WORK TO COMPLETE: Copy out each line of the material below that holds the string "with".

-- START OF INFORMATION SHOWN --

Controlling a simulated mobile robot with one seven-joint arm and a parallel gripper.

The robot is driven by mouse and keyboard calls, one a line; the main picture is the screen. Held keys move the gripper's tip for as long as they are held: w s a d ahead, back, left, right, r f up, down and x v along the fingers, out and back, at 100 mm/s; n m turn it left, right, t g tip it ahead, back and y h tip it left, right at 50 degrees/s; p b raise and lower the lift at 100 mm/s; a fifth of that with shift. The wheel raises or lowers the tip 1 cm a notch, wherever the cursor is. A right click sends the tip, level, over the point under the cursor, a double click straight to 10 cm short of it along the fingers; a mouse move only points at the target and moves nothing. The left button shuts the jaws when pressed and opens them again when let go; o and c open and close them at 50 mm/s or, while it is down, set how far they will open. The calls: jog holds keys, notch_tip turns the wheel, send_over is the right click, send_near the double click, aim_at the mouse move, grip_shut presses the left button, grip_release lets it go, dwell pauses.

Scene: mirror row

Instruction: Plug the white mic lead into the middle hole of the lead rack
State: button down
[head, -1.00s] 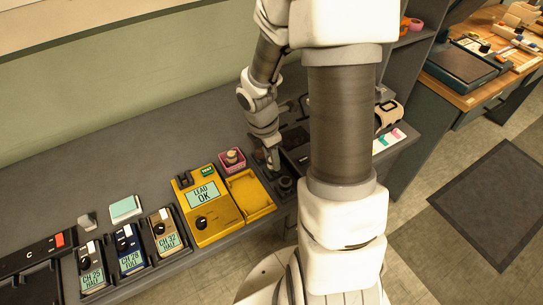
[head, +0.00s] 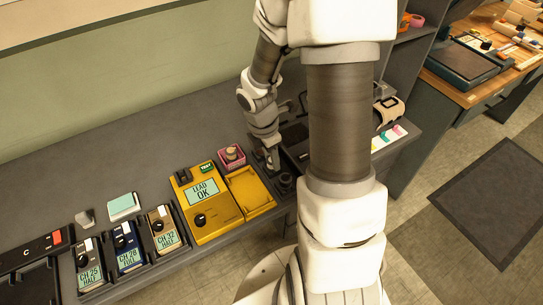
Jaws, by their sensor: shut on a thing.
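My gripper (head: 271,168) points down at the bench, just right of the yellow lead tester (head: 214,226). It is shut on something too small and hidden to make out. I cannot pick out the white mic lead. A dark round-topped piece (head: 285,183) stands close to the right of the fingertips. I cannot tell whether it belongs to the lead rack, and no rack holes can be made out. My arm and column hide part of the bench there.
The tester's screen reads LEAD OK. A pink box (head: 232,165) stands behind it. Several mic packs in dark cradles, one a blue pack (head: 127,252), stand to the left. A pale green block (head: 124,206) lies behind them. The grey bench (head: 130,160) is clear towards the wall.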

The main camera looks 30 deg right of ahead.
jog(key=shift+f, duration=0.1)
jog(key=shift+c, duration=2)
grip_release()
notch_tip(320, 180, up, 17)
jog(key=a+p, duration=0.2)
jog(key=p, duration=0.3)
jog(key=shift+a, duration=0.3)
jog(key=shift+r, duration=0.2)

-- END OF INFORMATION SHOWN --

THE REPLY:
Controlling a simulated mobile robot with one seven-joint arm and a parallel gripper.
The robot is driven by mouse and keyboard calls, one a line; the main picture is the screen. Held keys move the gripper's tip for as long as they are held: w s a d ahead, back, left, right, r f up, down and x v along the fingers, out and back, at 100 mm/s; n m turn it left, right, t g tip it ahead, back and y h tip it left, right at 50 degrees/s; p b raise and lower the lift at 100 mm/s; a fifth of that with shift. The wheel raises or lowers the tip 1 cm a notch, wherever the cursor is. A right click sends the tip, level, over the point under the cursor, a double click straight to 10 cm short of it along the fingers; a mouse move only points at the target and moves nothing. The left button shuts the jaws when pressed and opens them again when let go; o and c open and close them at 50 mm/s or, while it is down, set how far they will open. The calls: jog holds keys, notch_tip turns the wheel, send_over is the right click, send_near the double click, aim_at the mouse move, grip_shut presses the left button, grip_release lets it go, dwell pauses.

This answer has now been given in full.